What you are asked to do: Your job is to retype all of the data word for word, leaving every image out.

Data provided:

**********

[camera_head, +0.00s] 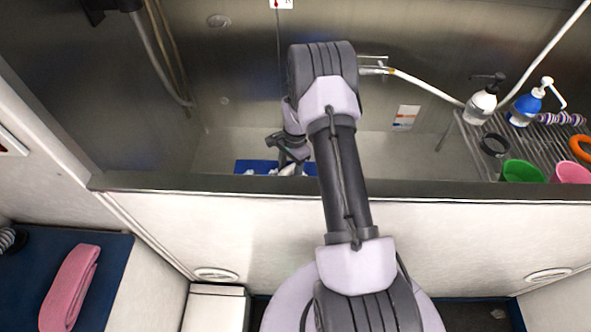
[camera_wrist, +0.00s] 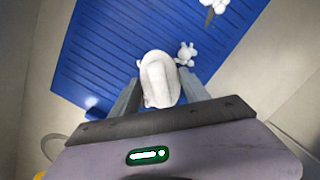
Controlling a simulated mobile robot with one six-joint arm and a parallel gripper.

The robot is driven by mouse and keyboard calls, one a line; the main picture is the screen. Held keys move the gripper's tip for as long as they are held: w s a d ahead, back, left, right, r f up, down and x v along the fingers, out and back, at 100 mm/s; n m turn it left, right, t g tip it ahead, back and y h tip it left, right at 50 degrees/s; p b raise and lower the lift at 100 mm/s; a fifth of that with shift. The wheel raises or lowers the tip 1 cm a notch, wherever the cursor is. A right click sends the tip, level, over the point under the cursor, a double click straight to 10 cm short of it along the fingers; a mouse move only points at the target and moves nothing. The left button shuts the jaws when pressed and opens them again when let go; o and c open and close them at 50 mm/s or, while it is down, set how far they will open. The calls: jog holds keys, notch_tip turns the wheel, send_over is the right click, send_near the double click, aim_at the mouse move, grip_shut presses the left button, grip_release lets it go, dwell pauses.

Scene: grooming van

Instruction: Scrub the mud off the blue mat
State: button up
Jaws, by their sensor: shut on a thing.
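The blue mat (camera_head: 243,165) lies in the metal tub beyond the front wall, partly hidden by my arm. In the wrist view the ribbed mat (camera_wrist: 120,45) fills the upper middle. My gripper (camera_wrist: 160,88) is shut on a pale, rounded object (camera_wrist: 158,75), which I cannot identify for sure. It is over the mat's near part; whether it touches the mat is unclear. One white clump (camera_wrist: 186,54) lies just beyond it, and another white clump (camera_wrist: 216,5) is at the top edge, with a small grey-brown bit beside it. I cannot clearly make out mud.
The tub's front rim (camera_head: 450,190) runs under my arm. On the right, a wire rack (camera_head: 480,135) holds a white bottle (camera_head: 482,105), a blue bottle (camera_head: 524,108), a green cup (camera_head: 521,172) and a pink cup (camera_head: 572,173). A pink towel (camera_head: 70,285) lies at lower left.

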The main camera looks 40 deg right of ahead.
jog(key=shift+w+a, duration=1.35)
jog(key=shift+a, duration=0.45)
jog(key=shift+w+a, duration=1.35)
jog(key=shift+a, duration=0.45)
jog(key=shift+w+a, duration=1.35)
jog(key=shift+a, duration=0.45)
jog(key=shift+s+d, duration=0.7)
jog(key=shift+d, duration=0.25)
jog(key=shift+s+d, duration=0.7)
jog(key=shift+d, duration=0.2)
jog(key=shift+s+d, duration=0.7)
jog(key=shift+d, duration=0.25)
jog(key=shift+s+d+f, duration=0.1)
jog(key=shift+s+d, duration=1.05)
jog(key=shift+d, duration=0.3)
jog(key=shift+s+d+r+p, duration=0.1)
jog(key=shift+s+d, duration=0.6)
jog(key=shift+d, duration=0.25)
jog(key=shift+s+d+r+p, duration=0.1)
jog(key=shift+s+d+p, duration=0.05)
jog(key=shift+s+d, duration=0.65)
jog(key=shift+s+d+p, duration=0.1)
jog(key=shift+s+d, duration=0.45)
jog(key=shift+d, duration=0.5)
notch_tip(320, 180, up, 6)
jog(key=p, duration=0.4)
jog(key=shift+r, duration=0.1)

**********

Solution for this task:
[camera_head, +0.00s] 
[camera_wrist, +0.00s] 
Controlling a simulated mobile robot with one six-joint arm and a parallel gripper.

The robot is driven by mouse and keyboard calls, one a line; the main picture is the screen. Held keys move the gripper's tip for as long as they are held: w s a d ahead, back, left, right, r f up, down and x v along the fingers, out and back, at 100 mm/s; n m turn it left, right, t g tip it ahead, back and y h tip it left, right at 50 degrees/s; p b raise and lower the lift at 100 mm/s; a fifth of that with shift. The wheel raises or lowers the tip 1 cm a notch, wherever the cursor is. A right click sends the tip, level, over the point under the cursor, a double click straight to 10 cm short of it along the fingers; a mouse move only points at the target and moves nothing. The left button shuts the jaws when pressed and opens them again when let go; o and c open and close them at 50 mm/s or, while it is down, set how far they will open. The calls: jog holds keys, notch_tip turns the wheel, send_over is the right click, send_near the double click, aim_at the mouse move, grip_shut presses the left button, grip_release lets it go, dwell pauses.

Scene: grooming van

Instruction: Scrub the mud off the blue mat
State: button up
Jaws, by their sensor: shut on a thing.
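The blue mat (camera_head: 243,165) lies in the metal tub beyond the front wall, partly hidden by my arm. In the wrist view the ribbed mat (camera_wrist: 120,45) fills the upper middle. My gripper (camera_wrist: 160,88) is shut on a pale, rounded object (camera_wrist: 158,75), which I cannot identify for sure. It is over the mat's near part; whether it touches the mat is unclear. One white clump (camera_wrist: 186,54) lies just beyond it, and another white clump (camera_wrist: 216,5) is at the top edge, with a small grey-brown bit beside it. I cannot clearly make out mud.
The tub's front rim (camera_head: 450,190) runs under my arm. On the right, a wire rack (camera_head: 480,135) holds a white bottle (camera_head: 482,105), a blue bottle (camera_head: 524,108), a green cup (camera_head: 521,172) and a pink cup (camera_head: 572,173). A pink towel (camera_head: 70,285) lies at lower left.

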The main camera looks 40 deg right of ahead.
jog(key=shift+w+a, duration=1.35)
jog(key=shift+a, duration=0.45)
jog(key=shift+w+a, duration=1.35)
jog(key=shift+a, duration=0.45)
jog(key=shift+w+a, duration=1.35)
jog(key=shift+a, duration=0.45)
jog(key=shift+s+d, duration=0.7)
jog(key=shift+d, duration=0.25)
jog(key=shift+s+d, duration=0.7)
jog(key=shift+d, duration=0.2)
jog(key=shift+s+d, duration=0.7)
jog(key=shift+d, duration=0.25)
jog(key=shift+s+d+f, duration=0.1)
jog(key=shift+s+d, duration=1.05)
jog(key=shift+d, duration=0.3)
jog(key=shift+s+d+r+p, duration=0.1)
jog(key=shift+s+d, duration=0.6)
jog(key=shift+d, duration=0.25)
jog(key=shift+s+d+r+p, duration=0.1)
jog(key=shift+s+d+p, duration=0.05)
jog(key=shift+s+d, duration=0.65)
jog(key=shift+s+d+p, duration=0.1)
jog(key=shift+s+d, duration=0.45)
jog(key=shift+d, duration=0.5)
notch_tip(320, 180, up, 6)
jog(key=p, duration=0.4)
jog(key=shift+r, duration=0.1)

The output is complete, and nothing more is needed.